** Start Record excerpts **

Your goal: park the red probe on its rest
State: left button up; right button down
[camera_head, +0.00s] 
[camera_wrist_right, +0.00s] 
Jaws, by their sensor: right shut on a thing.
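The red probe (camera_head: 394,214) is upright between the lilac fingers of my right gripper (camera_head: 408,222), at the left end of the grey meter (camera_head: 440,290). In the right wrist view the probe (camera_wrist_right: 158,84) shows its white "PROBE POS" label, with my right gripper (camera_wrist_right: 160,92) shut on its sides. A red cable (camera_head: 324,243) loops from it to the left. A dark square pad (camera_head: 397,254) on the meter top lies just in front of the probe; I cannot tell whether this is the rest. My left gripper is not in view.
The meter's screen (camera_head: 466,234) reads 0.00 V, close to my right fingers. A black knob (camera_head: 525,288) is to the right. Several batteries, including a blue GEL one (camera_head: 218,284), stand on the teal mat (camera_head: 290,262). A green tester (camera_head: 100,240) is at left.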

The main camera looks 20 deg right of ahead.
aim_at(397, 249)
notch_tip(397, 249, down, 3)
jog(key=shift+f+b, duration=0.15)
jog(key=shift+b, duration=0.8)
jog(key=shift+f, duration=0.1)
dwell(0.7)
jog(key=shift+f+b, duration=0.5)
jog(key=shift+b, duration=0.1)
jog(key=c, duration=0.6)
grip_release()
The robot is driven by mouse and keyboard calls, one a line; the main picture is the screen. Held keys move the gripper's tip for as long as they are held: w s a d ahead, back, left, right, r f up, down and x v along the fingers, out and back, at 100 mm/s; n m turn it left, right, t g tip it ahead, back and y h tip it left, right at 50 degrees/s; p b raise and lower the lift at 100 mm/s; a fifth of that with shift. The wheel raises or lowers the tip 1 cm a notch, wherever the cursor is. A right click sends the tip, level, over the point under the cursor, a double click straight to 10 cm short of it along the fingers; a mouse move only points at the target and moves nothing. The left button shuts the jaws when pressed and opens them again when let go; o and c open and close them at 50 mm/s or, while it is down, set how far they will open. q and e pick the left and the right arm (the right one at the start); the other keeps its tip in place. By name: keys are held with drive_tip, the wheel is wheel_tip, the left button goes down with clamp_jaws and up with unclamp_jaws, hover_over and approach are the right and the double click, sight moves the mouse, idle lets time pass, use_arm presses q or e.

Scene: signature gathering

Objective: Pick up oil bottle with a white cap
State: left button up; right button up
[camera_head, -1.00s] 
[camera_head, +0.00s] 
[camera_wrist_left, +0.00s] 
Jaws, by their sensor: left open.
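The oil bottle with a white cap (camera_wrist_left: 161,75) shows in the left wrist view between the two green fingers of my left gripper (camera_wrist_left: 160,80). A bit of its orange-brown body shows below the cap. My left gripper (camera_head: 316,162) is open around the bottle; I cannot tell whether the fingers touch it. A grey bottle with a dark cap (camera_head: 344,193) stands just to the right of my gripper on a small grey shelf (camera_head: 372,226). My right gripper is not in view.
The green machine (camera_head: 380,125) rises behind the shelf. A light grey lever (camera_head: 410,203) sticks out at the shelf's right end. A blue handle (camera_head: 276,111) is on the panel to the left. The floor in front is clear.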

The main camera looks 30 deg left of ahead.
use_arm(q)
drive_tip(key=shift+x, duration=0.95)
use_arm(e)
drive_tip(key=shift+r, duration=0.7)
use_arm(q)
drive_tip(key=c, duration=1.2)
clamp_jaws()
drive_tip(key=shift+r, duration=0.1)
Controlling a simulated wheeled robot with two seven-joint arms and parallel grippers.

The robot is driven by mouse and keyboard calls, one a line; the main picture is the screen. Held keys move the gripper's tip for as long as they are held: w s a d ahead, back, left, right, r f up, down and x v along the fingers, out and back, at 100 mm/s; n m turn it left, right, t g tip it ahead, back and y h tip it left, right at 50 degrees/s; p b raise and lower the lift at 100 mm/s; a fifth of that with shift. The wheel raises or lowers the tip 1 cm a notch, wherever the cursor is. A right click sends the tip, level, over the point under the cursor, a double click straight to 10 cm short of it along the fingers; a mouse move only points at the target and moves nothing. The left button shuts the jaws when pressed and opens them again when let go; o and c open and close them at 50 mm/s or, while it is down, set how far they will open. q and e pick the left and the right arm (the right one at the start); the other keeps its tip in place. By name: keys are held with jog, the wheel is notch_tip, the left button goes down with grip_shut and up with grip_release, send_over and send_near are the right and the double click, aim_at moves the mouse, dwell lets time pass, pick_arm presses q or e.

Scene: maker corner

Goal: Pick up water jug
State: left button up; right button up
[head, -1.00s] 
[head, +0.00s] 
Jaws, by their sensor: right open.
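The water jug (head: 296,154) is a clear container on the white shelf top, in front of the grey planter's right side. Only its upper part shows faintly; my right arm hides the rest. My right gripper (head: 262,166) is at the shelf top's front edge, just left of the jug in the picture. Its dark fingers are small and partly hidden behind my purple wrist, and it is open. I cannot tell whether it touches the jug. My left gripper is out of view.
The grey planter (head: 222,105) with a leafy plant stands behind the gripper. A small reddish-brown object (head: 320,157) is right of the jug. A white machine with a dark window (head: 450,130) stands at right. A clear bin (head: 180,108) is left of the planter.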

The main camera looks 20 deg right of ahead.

** End Record excerpts **

* [Written instruction]:
Your task is to reproduce all of the records exactly.

* [Exercise answer]:
Your goal: park the red probe on its rest
State: left button up; right button down
[camera_head, +0.00s] 
[camera_wrist_right, +0.00s] 
Jaws, by their sensor: right shut on a thing.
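The red probe (camera_head: 394,214) is upright between the lilac fingers of my right gripper (camera_head: 408,222), at the left end of the grey meter (camera_head: 440,290). In the right wrist view the probe (camera_wrist_right: 158,84) shows its white "PROBE POS" label, with my right gripper (camera_wrist_right: 160,92) shut on its sides. A red cable (camera_head: 324,243) loops from it to the left. A dark square pad (camera_head: 397,254) on the meter top lies just in front of the probe; I cannot tell whether this is the rest. My left gripper is not in view.
The meter's screen (camera_head: 466,234) reads 0.00 V, close to my right fingers. A black knob (camera_head: 525,288) is to the right. Several batteries, including a blue GEL one (camera_head: 218,284), stand on the teal mat (camera_head: 290,262). A green tester (camera_head: 100,240) is at left.

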The main camera looks 20 deg right of ahead.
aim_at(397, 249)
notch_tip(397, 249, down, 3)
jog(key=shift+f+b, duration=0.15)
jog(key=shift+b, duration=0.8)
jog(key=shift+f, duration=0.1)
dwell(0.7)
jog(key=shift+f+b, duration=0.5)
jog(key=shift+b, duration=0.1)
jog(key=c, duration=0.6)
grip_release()
The robot is driven by mouse and keyboard calls, one a line; the main picture is the screen. Held keys move the gripper's tip for as long as they are held: w s a d ahead, back, left, right, r f up, down and x v along the fingers, out and back, at 100 mm/s; n m turn it left, right, t g tip it ahead, back and y h tip it left, right at 50 degrees/s; p b raise and lower the lift at 100 mm/s; a fifth of that with shift. The wheel raises or lowers the tip 1 cm a notch, wherever the cursor is. A right click sends the tip, level, over the point under the cursor, a double click straight to 10 cm short of it along the fingers; a mouse move only points at the target and moves nothing. The left button shuts the jaws when pressed and opens them again when let go; o and c open and close them at 50 mm/s or, while it is down, set how far they will open. q and e pick the left and the right arm (the right one at the start); the other keeps its tip in place. By name: keys are held with drive_tip, the wheel is wheel_tip, the left button goes down with clamp_jaws and up with unclamp_jaws, hover_over and approach are the right and the double click, sight moves the mouse, idle lets time pass, use_arm presses q or e.

Scene: signature gathering

Objective: Pick up oil bottle with a white cap
State: left button up; right button up
[camera_head, -1.00s] 
[camera_head, +0.00s] 
[camera_wrist_left, +0.00s] 
Jaws, by their sensor: left open.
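The oil bottle with a white cap (camera_wrist_left: 161,75) shows in the left wrist view between the two green fingers of my left gripper (camera_wrist_left: 160,80). A bit of its orange-brown body shows below the cap. My left gripper (camera_head: 316,162) is open around the bottle; I cannot tell whether the fingers touch it. A grey bottle with a dark cap (camera_head: 344,193) stands just to the right of my gripper on a small grey shelf (camera_head: 372,226). My right gripper is not in view.
The green machine (camera_head: 380,125) rises behind the shelf. A light grey lever (camera_head: 410,203) sticks out at the shelf's right end. A blue handle (camera_head: 276,111) is on the panel to the left. The floor in front is clear.

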The main camera looks 30 deg left of ahead.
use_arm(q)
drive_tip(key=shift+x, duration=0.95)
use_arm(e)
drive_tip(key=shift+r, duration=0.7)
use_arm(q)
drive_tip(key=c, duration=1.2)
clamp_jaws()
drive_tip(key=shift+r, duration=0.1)
Controlling a simulated wheeled robot with two seven-joint arms and parallel grippers.

The robot is driven by mouse and keyboard calls, one a line; the main picture is the screen. Held keys move the gripper's tip for as long as they are held: w s a d ahead, back, left, right, r f up, down and x v along the fingers, out and back, at 100 mm/s; n m turn it left, right, t g tip it ahead, back and y h tip it left, right at 50 degrees/s; p b raise and lower the lift at 100 mm/s; a fifth of that with shift. The wheel raises or lowers the tip 1 cm a notch, wherever the cursor is. A right click sends the tip, level, over the point under the cursor, a double click straight to 10 cm short of it along the fingers; a mouse move only points at the target and moves nothing. The left button shuts the jaws when pressed and opens them again when let go; o and c open and close them at 50 mm/s or, while it is down, set how far they will open. q and e pick the left and the right arm (the right one at the start); the other keeps its tip in place. By name: keys are held with jog, the wheel is notch_tip, the left button goes down with grip_shut and up with grip_release, send_over and send_near are the right and the double click, aim_at moves the mouse, dwell lets time pass, pick_arm presses q or e.

Scene: maker corner

Goal: Pick up water jug
State: left button up; right button up
[head, -1.00s] 
[head, +0.00s] 
Jaws, by their sensor: right open.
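The water jug (head: 296,154) is a clear container on the white shelf top, in front of the grey planter's right side. Only its upper part shows faintly; my right arm hides the rest. My right gripper (head: 262,166) is at the shelf top's front edge, just left of the jug in the picture. Its dark fingers are small and partly hidden behind my purple wrist, and it is open. I cannot tell whether it touches the jug. My left gripper is out of view.
The grey planter (head: 222,105) with a leafy plant stands behind the gripper. A small reddish-brown object (head: 320,157) is right of the jug. A white machine with a dark window (head: 450,130) stands at right. A clear bin (head: 180,108) is left of the planter.

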The main camera looks 20 deg right of ahead.

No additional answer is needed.